ERIC Number: ED311246
Record Type: RIE
Publication Date: 1988-Jul
Pages: 46
Abstractor: N/A
ISBN: N/A
ISSN: N/A
EISSN: N/A
Available Date: N/A
Better Jobs or Working Longer for Less: An Evaluation of the Research of Marvin Kosters and Murray Ross on the Quality of Jobs. [with] There They Go Again: Comments on "The Quality of Jobs: Evidence from Distributions of Annual Earnings and Hourly Wages" by Kosters and Ross (July 1988). Working Paper No. 101.
Mishel, Lawrence
Although nearly 14 million jobs have been added to the economy since 1979, there is strong evidence that job expansion has been purchased at the price of lower wages. A number of studies have confirmed this downside to job creation, the most prominent being a 1986 study by Bluestone and Harrison for the Joint Economic Committee. A recent study conducted by American Enterprise Institute economists Kosters and Ross for the United States Department of Labor, however, arrived at conclusions that are radically different: they found neither a disproportionate nor a growing share of new jobs in the low-earnings category, but a rise in the share of jobs with high earnings. A reexamination of the Kosters and Ross study concludes that their claims about job quality trends are not supported by their research or by extending their analysis through another year of recovery. Instead, their own data support the general conclusion of the Bluestone and Harrison thesis.
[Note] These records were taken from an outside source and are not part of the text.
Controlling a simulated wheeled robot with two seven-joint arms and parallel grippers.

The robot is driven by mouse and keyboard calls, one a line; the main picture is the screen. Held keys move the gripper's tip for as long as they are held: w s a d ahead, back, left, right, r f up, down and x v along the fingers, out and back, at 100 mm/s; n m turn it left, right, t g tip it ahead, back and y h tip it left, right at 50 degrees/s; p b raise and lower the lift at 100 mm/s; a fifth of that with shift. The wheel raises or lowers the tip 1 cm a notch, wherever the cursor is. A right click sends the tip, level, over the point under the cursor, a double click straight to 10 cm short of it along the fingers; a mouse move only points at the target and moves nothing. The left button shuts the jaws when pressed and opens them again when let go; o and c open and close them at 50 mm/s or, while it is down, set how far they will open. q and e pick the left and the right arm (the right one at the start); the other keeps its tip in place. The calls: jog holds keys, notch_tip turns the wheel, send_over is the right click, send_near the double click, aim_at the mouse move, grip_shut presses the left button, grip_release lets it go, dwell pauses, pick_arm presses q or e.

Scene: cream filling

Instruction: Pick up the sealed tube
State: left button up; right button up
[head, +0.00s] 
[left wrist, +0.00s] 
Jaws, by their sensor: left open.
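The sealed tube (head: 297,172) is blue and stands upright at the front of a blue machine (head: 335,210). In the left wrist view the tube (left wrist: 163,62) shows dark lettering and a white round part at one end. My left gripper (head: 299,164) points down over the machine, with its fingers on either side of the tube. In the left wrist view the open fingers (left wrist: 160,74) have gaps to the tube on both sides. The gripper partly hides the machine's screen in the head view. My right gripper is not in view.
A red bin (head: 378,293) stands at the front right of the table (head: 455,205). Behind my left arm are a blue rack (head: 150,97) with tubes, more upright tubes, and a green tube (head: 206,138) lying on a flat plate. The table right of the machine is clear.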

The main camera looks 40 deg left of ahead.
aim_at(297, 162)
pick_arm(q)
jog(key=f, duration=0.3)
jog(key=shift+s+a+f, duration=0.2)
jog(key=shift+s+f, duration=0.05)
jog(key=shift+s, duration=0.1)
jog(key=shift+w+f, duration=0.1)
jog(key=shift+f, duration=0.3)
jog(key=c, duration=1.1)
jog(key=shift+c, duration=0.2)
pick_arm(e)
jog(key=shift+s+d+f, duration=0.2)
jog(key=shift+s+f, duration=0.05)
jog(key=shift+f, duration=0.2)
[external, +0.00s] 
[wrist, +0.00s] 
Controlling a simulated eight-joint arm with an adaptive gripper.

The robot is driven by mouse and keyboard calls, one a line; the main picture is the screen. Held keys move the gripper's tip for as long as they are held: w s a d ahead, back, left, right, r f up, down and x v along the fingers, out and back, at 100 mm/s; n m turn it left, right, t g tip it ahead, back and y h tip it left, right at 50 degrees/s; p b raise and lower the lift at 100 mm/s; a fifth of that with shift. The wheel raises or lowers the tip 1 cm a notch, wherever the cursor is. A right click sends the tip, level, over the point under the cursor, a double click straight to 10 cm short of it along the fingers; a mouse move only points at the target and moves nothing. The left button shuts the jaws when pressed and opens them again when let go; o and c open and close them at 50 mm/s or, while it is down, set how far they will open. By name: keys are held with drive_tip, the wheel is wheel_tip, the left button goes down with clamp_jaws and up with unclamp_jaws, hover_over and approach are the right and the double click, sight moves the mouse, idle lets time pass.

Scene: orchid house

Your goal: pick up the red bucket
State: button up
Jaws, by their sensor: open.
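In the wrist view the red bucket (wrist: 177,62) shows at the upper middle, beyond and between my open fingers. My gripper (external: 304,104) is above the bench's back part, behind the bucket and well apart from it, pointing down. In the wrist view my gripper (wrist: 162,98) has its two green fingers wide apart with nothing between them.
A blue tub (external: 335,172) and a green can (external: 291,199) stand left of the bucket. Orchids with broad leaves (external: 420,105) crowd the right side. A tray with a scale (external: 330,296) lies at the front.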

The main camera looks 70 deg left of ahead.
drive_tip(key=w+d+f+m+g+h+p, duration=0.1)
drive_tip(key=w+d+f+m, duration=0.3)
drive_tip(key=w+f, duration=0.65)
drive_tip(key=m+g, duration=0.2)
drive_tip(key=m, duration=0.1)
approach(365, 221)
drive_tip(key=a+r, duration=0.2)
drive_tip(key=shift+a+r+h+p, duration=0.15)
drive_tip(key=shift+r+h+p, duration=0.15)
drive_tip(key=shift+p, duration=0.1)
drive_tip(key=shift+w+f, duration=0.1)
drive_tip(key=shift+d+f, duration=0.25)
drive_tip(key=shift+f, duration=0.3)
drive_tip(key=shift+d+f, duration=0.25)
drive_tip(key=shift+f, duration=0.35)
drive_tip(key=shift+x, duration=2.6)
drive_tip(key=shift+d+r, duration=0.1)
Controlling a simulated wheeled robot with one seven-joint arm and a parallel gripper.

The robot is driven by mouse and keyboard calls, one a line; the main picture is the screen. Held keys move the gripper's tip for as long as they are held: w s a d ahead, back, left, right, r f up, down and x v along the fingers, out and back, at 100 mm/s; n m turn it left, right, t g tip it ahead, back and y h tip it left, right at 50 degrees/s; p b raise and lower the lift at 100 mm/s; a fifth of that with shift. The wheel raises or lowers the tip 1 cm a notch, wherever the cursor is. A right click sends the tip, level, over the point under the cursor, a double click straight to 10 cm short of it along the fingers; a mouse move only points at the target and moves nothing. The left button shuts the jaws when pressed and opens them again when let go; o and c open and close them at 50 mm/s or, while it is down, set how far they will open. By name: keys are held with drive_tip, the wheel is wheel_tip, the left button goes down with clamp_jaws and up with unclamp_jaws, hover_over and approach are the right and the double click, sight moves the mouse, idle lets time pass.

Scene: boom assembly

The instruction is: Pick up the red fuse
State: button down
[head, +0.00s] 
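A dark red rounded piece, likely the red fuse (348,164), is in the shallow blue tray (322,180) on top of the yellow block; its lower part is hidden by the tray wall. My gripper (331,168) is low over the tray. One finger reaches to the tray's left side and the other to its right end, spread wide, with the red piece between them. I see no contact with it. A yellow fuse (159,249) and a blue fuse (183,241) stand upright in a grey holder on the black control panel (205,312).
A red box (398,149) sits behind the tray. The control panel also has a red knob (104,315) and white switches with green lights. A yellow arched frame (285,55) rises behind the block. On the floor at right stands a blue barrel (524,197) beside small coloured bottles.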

Some of the reasons for the disparity include the following: (1) Kosters and Ross focus on the annual wages of all workers, full and part time, and consequently they cannot distinguish between wage growth from people working at higher-paying jobs and that of people working longer hours at lower-paying jobs; (2) their research shows an expansion of low-wage jobs for men--all of the upscaling they find is due to improvements in the annual wages of women; and (3) their estimates shows that midlevel wage jobs shrank, whereas low-wage jobs expanded. (This report contains Mishel's critique of the 1987 report by Kosters and Ross and a critique of the new Kosters and Ross report that was released at the July 1988 Economic Policy Institute seminar.) (KC)
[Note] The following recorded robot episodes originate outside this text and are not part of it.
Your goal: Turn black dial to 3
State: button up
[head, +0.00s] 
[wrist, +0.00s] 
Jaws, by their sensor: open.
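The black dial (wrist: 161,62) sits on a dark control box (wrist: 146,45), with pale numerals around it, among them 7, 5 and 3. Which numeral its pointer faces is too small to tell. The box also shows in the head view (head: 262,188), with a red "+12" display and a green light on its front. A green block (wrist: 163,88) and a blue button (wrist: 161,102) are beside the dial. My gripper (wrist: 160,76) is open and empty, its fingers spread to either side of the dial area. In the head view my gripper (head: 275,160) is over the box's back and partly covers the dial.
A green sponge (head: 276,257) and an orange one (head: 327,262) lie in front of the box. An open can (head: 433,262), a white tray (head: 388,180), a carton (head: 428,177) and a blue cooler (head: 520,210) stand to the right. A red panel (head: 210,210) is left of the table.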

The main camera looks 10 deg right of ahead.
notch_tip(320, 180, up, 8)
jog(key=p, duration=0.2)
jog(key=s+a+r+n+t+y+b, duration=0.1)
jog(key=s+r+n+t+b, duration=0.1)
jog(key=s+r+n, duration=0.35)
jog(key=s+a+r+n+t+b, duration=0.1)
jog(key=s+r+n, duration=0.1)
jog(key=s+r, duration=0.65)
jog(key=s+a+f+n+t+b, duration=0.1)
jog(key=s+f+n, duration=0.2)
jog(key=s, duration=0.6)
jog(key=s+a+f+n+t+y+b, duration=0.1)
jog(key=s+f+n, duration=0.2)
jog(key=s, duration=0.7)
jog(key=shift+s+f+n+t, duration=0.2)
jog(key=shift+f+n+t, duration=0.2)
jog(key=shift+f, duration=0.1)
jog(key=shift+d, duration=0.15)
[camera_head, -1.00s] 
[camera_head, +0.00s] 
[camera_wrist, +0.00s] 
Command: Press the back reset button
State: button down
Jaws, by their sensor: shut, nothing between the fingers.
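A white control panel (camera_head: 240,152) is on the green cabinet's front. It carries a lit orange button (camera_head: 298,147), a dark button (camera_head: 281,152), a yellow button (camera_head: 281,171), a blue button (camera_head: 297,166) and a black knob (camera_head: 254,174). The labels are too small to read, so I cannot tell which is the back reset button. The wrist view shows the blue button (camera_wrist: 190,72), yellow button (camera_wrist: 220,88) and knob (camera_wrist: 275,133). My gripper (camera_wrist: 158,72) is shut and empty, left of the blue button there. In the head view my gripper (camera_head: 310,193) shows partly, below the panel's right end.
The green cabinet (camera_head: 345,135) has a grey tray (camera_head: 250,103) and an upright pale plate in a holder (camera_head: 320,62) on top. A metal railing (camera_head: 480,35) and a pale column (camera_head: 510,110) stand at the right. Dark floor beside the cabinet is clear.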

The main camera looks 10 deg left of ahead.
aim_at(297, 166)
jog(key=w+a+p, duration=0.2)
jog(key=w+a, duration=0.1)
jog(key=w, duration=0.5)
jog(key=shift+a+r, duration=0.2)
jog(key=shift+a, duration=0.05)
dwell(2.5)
Descriptors: Adults, Employment Patterns, Employment Projections, Evaluation Criteria, Evaluation Methods, Job Development, Labor Market, Research Methodology, Research Problems, Wages, Working Hours
Economic Policy Institute, 1730 Rhode Island Avenue, NW, Suite 812, Washington, DC 20036 ($4.00).
Publication Type: Speeches/Meeting Papers
Education Level: N/A
Audience: N/A
Language: English
Sponsor: N/A
Authoring Institution: Economic Policy Inst., Washington, DC.
Grant or Contract Numbers: N/A
Author Affiliations: N/A
Note: Paper presented at a National Press Club debate (Washington, DC, July 14, 1988).